OPEC and its allies indicated they weren’t planning any big changes to their supply deal, even as oil prices remain below $50 a barrel amid growing skepticism that their output cuts are working.
Capping rising oil production from Nigeria and Libya — both exempt from the current agreement — won’t be on the agenda at the meeting on Monday in St. Petersburg, Russia, said two people familiar with the planned talks. There’ll be no discussion of deeper cuts, Saudi Minister of Energy and Industry Khalid Al-Falih told reporters before the gathering.
Without any changes on that scale, the Organization of Petroleum Exporting Countries, Russia and their allies will be doubling down on a bet that rising demand will combine with the existing curbs to rapidly deplete fuel stockpiles, buoying prices in the second half of the year. That could prove to be a risky wager if production from nations not bound by any restrictions, notably U.S. shale producers, keeps growing to fill the gap left by OPEC.

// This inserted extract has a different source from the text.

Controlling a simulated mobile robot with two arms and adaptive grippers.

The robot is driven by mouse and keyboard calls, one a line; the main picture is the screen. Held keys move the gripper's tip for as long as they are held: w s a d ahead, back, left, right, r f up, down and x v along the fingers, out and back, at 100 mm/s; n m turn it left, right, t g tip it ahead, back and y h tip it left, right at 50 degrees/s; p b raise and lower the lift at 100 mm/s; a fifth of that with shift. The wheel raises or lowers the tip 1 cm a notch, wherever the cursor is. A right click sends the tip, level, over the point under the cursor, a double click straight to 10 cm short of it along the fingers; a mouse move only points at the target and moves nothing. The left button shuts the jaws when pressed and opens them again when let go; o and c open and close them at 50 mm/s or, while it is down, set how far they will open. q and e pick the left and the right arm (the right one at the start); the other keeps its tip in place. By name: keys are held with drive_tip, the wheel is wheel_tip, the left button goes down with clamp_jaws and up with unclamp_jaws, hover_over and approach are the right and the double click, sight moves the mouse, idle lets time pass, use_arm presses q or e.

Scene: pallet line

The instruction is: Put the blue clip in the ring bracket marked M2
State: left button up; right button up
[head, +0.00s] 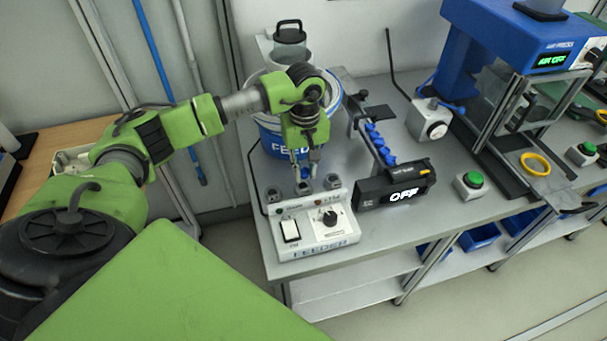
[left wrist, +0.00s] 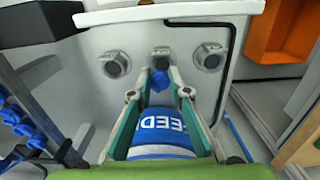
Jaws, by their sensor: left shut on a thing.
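My left gripper (head: 305,176) points down over the white feeder control box (head: 318,243). In the left wrist view its fingers (left wrist: 172,80) are closed on a small blue clip (left wrist: 160,82). Three round grey ring brackets sit along the box: one at the left (head: 272,195), one in the middle (head: 303,187) and one at the right (head: 333,181). The clip is close to the middle bracket, which also shows in the left wrist view (left wrist: 161,53). I cannot tell whether the clip touches it. The M2 marking is not legible. My right gripper is not in view.
The blue feeder bowl (head: 270,143) stands right behind the box. A rail with several blue clips (head: 378,142) and a black OFF display (head: 395,188) stand to the right. A blue press (head: 500,40) is farther right. The grey bench (head: 410,229) is clear in front of the display.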

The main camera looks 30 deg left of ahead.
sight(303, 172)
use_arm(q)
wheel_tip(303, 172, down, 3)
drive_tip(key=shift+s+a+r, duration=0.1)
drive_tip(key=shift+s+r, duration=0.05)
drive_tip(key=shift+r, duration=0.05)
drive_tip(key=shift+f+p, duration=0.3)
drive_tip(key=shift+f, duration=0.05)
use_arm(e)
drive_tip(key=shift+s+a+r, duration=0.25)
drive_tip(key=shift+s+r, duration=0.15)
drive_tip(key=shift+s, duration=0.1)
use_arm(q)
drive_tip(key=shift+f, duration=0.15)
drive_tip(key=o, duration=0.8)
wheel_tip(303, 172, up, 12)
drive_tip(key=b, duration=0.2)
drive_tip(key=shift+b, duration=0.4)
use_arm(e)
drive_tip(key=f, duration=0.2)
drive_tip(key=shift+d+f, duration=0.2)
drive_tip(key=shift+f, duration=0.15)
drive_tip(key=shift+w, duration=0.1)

“Of course, rising output from Libya and Nigeria increases market supply,” Russian Energy Minister Alexander Novak said in an emailed statement on Sunday. “But at the same time we have to remember that demand for oil is also quite high, and the countries that supported the stabilization initiative have been very assiduous in honoring their commitments.”
Oil slumped into a bear market last month and Brent crude, the international benchmark, is trading at about $48, a gain of less than $2 since the cuts were agreed on last year. While demand will be almost 2 million barrels a day higher in the second half of the year compared with the first six months, according to OPEC estimates, rising supply inside and outside OPEC suggests the cuts won’t put a significant dent in bloated global inventories.
Libya and Nigeria are a big part of the problem. The African nations, granted an exemption last year from cutting because their output had already been reduced by internal strife, added 440,000 barrels a day of production in the last two months according to data compiled by Bloomberg. That’s equivalent to about a third of the reductions implemented by fellow OPEC members.
That recovery prompted speculation that OPEC would seek to limit their production at the St. Petersburg talks. Now most other producers appear to accept that would be premature.
“We remain supportive of our brothers and partners in both those nations” as they recover, said Al-Falih. “The committee however should monitor the impact of such growth in supply on global supply-demand balances.”
Nigeria is ready to cap or even reduce supply if it can maintain output of 1.8 million barrels a day, said the two people, asking not to be identified because the information is confidential. Its production hasn’t risen that high since February 2016 and despite the nation’s success ending militant attacks, oil theft is still hurting output.
Libya isn’t planning to join any agreement to curb output until it reaches its target of 1.25 million barrels a day by December, the people said. That’s almost 50 percent above its average June production of 840,000 barrels a day.
The Saudi minister suggested he was pushing to improve implementation of the production cuts from the nations already participating in the deal. Compliance dropped to 92 percent in June from 110 percent in May, according to people familiar with OPEC’s internal data. Iraq implemented just 28 of its pledged cuts.
“Some countries continue to lag” in their compliance “which is a concern we must address head on,” Al-Falih said. “Exports have now become the key metric for financial markets, and we need to find a way to reconcile credible export data with production data in our monitoring.”
The Joint Ministerial Monitoring Committee meeting in St. Petersburg will consider a proposal, which initially came from Kuwait and is strongly supported by the Saudis, to monitor crude exports in addition to production figures, according to three people with knowledge of the talks.